7. Publications. We have published five articles and several others are at different stages of development. Seven others are currently submitted/under-review.
8. Outreach and communication of results. We have presented preliminary data in two conferences and we have more planned for the next months.
9. Spin-offs. I received a seal-of-excellence for a ERC POC in which i plan to test a video-based PFP for rural areas.
The PFP is an advancement in family support programmes. It is uniquely positioned as the first hybrid parenting targeting families with adolescents. The programme is innovative in its focus on urban populations in Africa, addressing distinctive challenges of urban families such as extended working hours, difficult commutes, unstable employment, reduced access to family networks and higher costs of living. It is also the first study of its kind in Ghana, expanding the evidence base.
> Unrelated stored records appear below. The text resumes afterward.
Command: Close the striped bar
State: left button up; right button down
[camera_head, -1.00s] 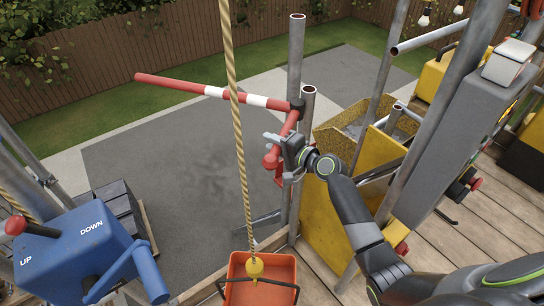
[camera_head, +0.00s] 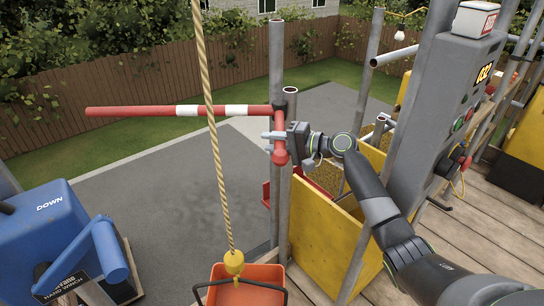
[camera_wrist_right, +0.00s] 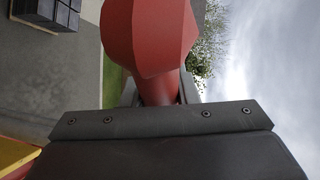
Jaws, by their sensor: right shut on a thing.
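The red and white striped bar (camera_head: 205,110) extends out to the left from a scaffold pole (camera_head: 277,75) in the head view. Its red handle part (camera_head: 280,150) hangs down at the pole end. My right gripper (camera_head: 272,142) is shut on this red part, beside the pole. The right wrist view shows the red part (camera_wrist_right: 150,35) large and close, between the jaws (camera_wrist_right: 155,110). My left gripper is not in view.
A rope (camera_head: 212,130) carrying an orange bucket (camera_head: 247,285) hangs in front of the bar. A blue winch box (camera_head: 45,235) stands at lower left. A yellow chute or bin (camera_head: 325,245) and a grey control post (camera_head: 440,110) stand near my right arm.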

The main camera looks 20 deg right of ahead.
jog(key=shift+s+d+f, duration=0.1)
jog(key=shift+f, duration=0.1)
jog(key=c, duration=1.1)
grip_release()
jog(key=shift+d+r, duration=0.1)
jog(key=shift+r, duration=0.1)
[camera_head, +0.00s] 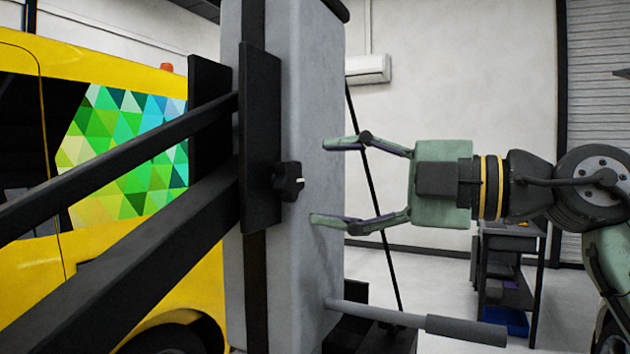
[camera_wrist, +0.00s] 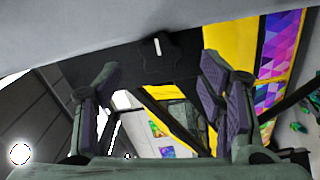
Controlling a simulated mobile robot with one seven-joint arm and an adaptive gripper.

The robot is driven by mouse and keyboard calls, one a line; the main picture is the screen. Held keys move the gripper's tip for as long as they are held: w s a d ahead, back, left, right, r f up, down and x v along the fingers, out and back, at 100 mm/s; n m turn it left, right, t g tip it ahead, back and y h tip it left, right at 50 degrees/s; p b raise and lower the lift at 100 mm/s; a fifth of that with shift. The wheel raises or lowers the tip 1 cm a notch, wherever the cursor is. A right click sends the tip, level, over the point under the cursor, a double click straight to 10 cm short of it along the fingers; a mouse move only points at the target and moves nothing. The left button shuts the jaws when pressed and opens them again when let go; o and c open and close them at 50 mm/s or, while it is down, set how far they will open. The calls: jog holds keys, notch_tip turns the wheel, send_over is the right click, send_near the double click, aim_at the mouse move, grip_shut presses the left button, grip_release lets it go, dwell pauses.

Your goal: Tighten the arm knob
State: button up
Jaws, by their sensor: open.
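The arm knob (camera_head: 289,181) is a black lobed knob with a white mark. It sits on the right side of a black plate (camera_head: 261,140) fixed to a grey column, in the head view. The white mark points roughly sideways there. In the wrist view the knob (camera_wrist: 158,52) shows at the top middle, beyond the fingertips, with its mark near upright. My gripper (camera_head: 328,182) is open and empty, to the right of the knob and level with it. Its two fingers are spread above and below the knob's height, and they appear apart from it.
The grey column (camera_head: 312,110) stands close to the fingertips. A grey handle bar (camera_head: 420,319) sticks out from it below my gripper. Black arms (camera_head: 130,255) run left from the plate in front of a yellow vehicle (camera_head: 60,80). A cart (camera_head: 505,262) stands behind my arm.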

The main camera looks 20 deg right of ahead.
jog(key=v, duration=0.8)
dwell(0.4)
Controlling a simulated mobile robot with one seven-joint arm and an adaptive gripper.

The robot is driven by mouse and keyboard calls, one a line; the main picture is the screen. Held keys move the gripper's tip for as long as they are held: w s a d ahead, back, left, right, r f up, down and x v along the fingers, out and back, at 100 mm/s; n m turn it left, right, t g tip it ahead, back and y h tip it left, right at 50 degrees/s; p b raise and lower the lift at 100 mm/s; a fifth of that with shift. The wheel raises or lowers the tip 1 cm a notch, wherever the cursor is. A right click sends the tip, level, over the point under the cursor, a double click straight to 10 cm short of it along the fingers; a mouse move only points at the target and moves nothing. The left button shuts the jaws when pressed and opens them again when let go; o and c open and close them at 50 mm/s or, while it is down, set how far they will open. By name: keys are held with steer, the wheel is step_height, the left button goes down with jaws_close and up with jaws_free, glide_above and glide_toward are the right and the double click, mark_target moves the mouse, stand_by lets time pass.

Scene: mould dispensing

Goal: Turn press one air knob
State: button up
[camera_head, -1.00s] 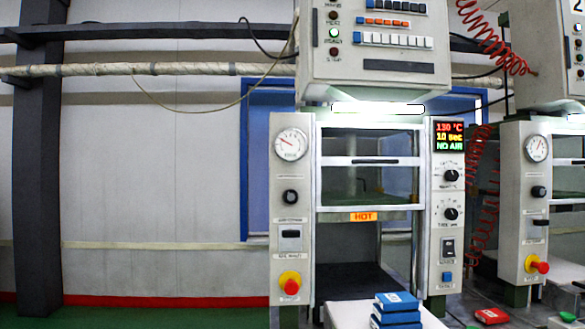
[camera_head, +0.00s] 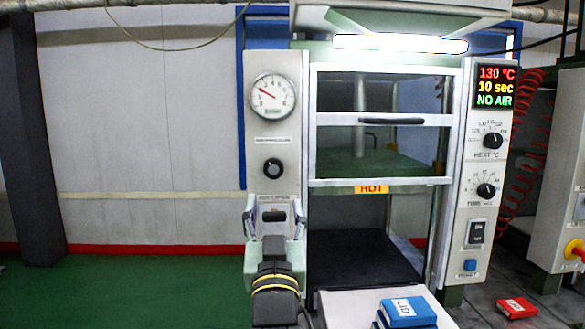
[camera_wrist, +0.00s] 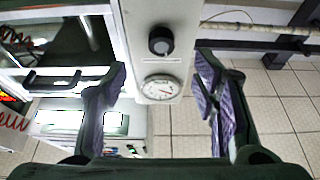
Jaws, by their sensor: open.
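The black round air knob (camera_head: 273,168) is on the left panel of the press, below the white pressure gauge (camera_head: 272,96). My gripper (camera_head: 274,208) is open and empty, just below the knob in the head view, with its fingers spread wide. In the wrist view the knob (camera_wrist: 160,41) shows between and beyond the open fingers (camera_wrist: 160,75), apart from both. The gauge (camera_wrist: 161,88) also lies between the fingers there. The gripper hides the lower part of the left panel in the head view. The display (camera_head: 495,86) reads 130 °C, 10 sec and NO AIR.
The press's glass guard (camera_head: 380,153) carries a HOT label. Two dials, HEAT (camera_head: 493,141) and TIME (camera_head: 487,191), are on the right panel. Blue boxes (camera_head: 408,311) stand in front on a white surface. A second press (camera_head: 560,175) is at right. The floor at left is clear.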

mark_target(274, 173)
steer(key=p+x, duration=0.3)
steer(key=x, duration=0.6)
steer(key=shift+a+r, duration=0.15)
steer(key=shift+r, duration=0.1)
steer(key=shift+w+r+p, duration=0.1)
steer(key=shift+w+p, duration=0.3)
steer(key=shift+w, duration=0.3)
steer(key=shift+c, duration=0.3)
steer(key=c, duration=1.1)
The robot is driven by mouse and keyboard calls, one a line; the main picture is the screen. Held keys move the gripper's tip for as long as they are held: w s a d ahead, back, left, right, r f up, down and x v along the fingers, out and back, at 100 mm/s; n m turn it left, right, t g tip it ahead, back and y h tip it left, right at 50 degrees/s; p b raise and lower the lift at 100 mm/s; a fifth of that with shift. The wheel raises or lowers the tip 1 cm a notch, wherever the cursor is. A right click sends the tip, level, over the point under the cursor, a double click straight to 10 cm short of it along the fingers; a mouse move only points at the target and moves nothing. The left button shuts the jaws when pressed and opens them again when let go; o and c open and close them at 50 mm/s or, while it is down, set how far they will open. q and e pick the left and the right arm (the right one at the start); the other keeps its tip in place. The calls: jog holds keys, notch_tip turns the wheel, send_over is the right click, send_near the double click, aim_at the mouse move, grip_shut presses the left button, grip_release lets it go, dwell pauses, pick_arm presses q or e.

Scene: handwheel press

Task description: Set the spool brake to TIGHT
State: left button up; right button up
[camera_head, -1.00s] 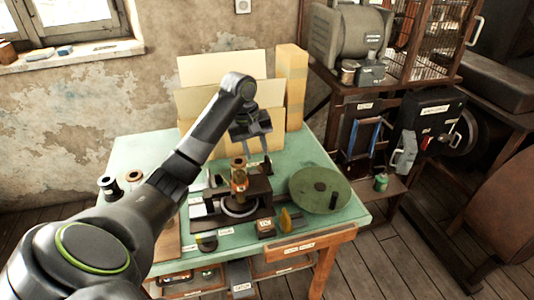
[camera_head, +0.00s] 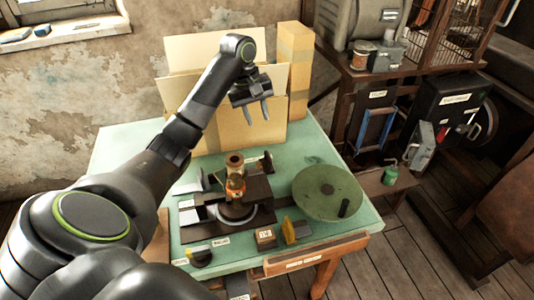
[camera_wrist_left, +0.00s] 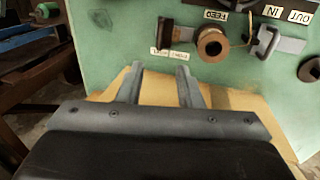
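My left gripper (camera_head: 257,112) is open and empty. In the head view it hangs in front of the cardboard sheets, behind the press and apart from it. In the left wrist view its two fingers (camera_wrist_left: 158,88) are spread. A copper spool (camera_head: 235,162) stands on top of the dark press on the green table; a copper spool (camera_wrist_left: 212,45) also shows in the left wrist view. Beside it there is a dark block (camera_wrist_left: 166,29) with a small two-word label (camera_wrist_left: 169,53), upside down and too blurred to read surely. I cannot tell the brake's setting. My right gripper is out of view.
A green disc (camera_head: 328,192) with a black handle sits at the table's right. Cardboard sheets (camera_head: 190,95) and a tall box (camera_head: 293,70) stand at the back. A small box (camera_head: 265,238) and a yellow piece (camera_head: 289,230) lie at the front. The table's back left is bare.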

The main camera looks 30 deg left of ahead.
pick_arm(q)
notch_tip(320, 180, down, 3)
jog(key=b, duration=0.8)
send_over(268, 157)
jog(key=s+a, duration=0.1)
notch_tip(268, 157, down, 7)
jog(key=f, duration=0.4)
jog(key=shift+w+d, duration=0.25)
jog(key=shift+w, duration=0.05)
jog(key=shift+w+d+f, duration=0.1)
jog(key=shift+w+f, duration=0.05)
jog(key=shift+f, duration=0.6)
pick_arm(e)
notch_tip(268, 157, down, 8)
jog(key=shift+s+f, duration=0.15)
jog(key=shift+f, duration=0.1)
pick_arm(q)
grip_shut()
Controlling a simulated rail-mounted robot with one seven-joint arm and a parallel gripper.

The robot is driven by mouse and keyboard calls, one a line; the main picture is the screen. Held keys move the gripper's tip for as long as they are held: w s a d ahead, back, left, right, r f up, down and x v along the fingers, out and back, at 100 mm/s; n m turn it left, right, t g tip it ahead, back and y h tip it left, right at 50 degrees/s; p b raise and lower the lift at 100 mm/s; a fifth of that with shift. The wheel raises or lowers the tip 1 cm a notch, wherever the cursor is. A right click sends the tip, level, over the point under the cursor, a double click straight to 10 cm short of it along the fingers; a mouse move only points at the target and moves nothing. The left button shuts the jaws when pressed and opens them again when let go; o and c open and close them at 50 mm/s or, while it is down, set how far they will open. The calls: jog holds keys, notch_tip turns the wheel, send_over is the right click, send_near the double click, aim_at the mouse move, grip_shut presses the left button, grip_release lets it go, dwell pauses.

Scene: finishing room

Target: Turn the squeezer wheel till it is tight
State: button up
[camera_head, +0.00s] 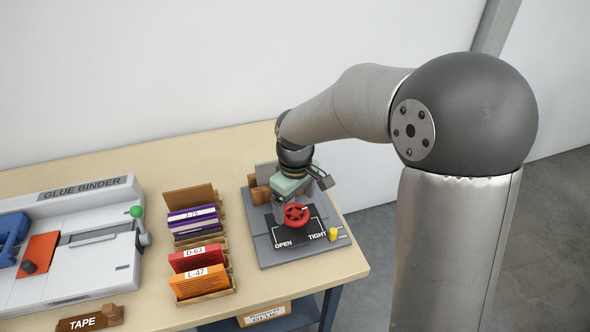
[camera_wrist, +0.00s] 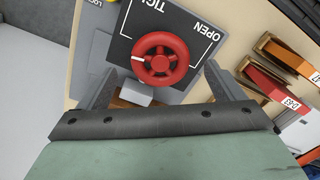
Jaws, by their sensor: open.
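The squeezer wheel is a red round handwheel (camera_head: 296,215) on a black plate (camera_head: 283,231) marked OPEN and TIGHT. In the wrist view the wheel (camera_wrist: 172,75) lies between and just beyond my two open fingers, with a visible gap on each side. A white mark on its rim points left in that view, on the TIGHT side rather than the OPEN side. My gripper (camera_wrist: 160,70) is open and empty. In the head view my gripper (camera_head: 284,203) hangs over the device, at the wheel's far side, and hides part of it.
A yellow knob (camera_head: 333,234) stands beside the plate's right corner. Wooden blocks (camera_head: 259,190) stand at the device's back. Racks of labelled books (camera_head: 196,258) and the glue binder (camera_head: 75,240) are to the left. The table's right edge is close to the device.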

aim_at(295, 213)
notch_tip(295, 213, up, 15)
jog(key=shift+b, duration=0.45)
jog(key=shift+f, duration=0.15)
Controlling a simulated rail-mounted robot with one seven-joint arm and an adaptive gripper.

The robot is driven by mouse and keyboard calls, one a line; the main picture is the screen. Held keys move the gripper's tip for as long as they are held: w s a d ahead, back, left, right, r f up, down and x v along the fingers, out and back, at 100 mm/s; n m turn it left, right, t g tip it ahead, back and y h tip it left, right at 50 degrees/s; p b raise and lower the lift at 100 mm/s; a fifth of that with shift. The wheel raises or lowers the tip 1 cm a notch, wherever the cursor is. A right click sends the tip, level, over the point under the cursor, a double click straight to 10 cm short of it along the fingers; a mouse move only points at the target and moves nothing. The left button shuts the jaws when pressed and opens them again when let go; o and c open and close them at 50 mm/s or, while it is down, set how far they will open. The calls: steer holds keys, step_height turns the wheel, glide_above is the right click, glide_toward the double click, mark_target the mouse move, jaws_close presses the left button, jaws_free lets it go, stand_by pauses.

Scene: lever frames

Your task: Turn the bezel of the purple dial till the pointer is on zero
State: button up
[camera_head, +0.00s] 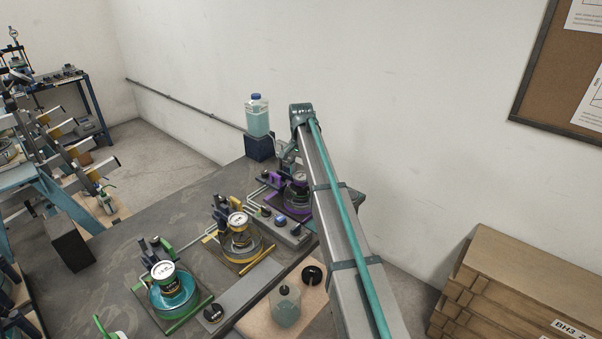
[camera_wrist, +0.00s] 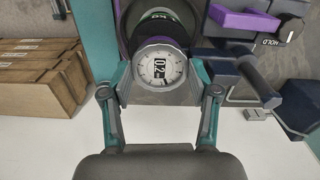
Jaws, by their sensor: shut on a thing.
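The purple dial (camera_wrist: 160,66) shows in the wrist view as a round white face with dark marks and the figures "02" in a dark window. My gripper (camera_wrist: 160,83) has its two teal and grey fingers on either side of the dial's rim, shut on the bezel. The pointer is too small to read against the scale. In the head view the purple lever frame (camera_head: 293,210) stands at the far end of the bench, and my arm partly covers it. My gripper is mostly hidden there behind the arm.
A yellow frame (camera_head: 258,262) and a green frame (camera_head: 190,318) with their own dials stand nearer on the bench. A bottle of pale liquid (camera_head: 257,121) stands on a dark block behind. Wooden boxes (camera_head: 530,290) are stacked at the right.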

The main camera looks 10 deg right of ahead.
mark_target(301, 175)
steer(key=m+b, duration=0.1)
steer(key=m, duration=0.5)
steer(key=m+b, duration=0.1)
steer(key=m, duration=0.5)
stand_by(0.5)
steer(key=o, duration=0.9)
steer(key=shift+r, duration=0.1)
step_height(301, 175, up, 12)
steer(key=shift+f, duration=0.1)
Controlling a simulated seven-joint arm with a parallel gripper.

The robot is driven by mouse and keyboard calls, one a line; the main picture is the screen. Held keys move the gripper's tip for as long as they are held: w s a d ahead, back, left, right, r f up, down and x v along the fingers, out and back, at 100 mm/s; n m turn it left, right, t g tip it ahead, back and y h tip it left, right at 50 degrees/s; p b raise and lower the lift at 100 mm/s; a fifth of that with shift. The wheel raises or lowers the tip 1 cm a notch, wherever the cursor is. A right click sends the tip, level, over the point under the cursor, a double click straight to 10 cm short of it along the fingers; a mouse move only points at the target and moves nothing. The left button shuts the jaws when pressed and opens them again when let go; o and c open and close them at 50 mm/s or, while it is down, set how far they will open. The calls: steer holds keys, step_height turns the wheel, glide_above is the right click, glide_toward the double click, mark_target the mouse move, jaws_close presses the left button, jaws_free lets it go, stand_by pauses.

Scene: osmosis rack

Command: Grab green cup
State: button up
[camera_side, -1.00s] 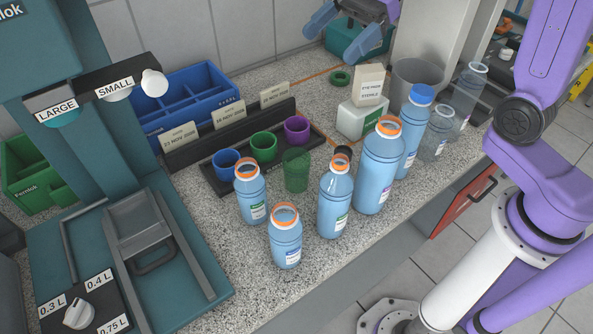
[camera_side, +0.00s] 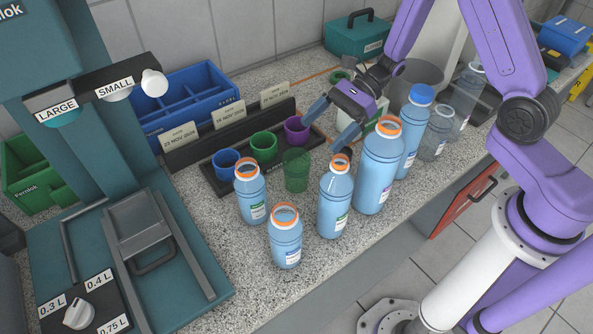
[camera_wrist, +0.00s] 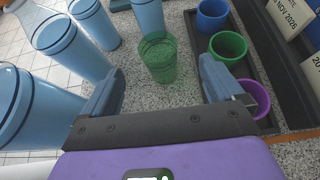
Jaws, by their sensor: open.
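A translucent green cup (camera_side: 297,170) stands upright on the speckled counter, in front of the dark tray. It also shows in the wrist view (camera_wrist: 158,57), ahead of my fingers and roughly between them. A solid green cup (camera_side: 263,147) sits in the tray between a blue cup (camera_side: 226,164) and a purple cup (camera_side: 296,130); it also shows in the wrist view (camera_wrist: 228,46). My gripper (camera_side: 328,131) is open and empty, above the counter and to the right of the translucent cup, apart from it.
Blue bottles with orange neck rings stand close by: one (camera_side: 250,196) left of the translucent cup, one (camera_side: 334,205) right, one (camera_side: 286,242) in front. Taller bottles (camera_side: 377,170) crowd the right. The dark tray (camera_side: 213,182) and date-card rack (camera_side: 228,128) lie behind.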

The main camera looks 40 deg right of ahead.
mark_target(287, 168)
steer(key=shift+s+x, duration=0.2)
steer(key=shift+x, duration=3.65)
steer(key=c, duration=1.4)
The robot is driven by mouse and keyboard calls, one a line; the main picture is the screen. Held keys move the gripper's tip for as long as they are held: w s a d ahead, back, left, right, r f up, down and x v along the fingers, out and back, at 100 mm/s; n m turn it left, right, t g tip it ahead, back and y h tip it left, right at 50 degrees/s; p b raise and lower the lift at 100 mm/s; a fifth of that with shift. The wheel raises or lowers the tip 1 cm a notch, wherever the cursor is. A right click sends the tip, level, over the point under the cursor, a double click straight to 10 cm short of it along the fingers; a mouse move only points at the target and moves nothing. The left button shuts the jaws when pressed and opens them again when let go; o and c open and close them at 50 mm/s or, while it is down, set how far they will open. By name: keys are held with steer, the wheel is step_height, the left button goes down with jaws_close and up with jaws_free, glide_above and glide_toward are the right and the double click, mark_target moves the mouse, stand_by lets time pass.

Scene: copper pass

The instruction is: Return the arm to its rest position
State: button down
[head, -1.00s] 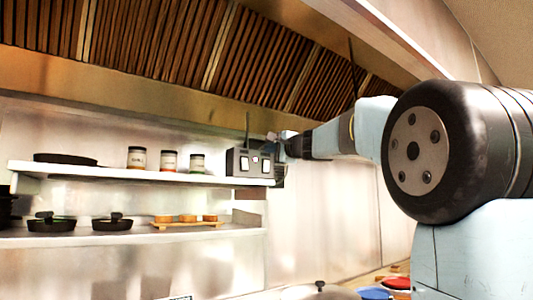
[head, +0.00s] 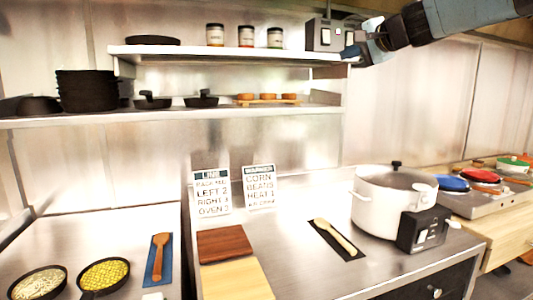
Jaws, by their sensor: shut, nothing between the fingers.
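My arm (head: 470,18) reaches in from the top right of the head view, stretched out toward the left. My gripper (head: 360,48) is at its end, shut and empty, close to the right end of the upper shelf (head: 220,53). It appears beside a grey box with lit buttons (head: 325,36) on that shelf. I cannot tell whether the gripper touches the box or the shelf end. The fingers are small and dark here.
Below are a white pot (head: 385,205) with a dark control box, two signs (head: 211,192), a brown board (head: 224,245) and pans of food (head: 104,275). Jars (head: 246,36) stand on the upper shelf. Coloured lids (head: 480,175) lie at right. The front counter has free room.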

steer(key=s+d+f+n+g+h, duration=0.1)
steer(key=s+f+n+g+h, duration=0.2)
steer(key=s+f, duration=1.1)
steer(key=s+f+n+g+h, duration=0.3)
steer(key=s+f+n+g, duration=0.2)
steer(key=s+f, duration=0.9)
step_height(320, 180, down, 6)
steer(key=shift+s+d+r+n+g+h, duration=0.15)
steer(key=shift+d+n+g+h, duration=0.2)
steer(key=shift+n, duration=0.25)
The intervention's development followed a systematic five-step process, described in a manuscript currently under review in a journal. Originally conceived as purely digital, Pempamsie evolved into a hybrid model combining three manual-based group sessions for parents and adolescents with fortnightly SMS messages. This shift responded to emerging evidence about potential risks of fully digital programmes in contexts with low literacy and high parenting stress, alongside parents' expressed preference for in-person sessions.
The pilot study involving 52 parent-adolescent pairs demonstrated improvements in parental knowledge, stress reduction and decreased violence after eight weeks. However, some targeted areas showed no significant changes, leading to strengthening efforts in the final development phase. The
programme was further refined through expert feedback, including input from Ghana Educational Services, preparing it for large-scale testing in the LEAD study.
We are currently analysing baseline and midline data, and we will start hair data analysis in the fall of 2025. This data analysis will identify results and help finalising the design of the third round of questionnaires for data collection in 2026.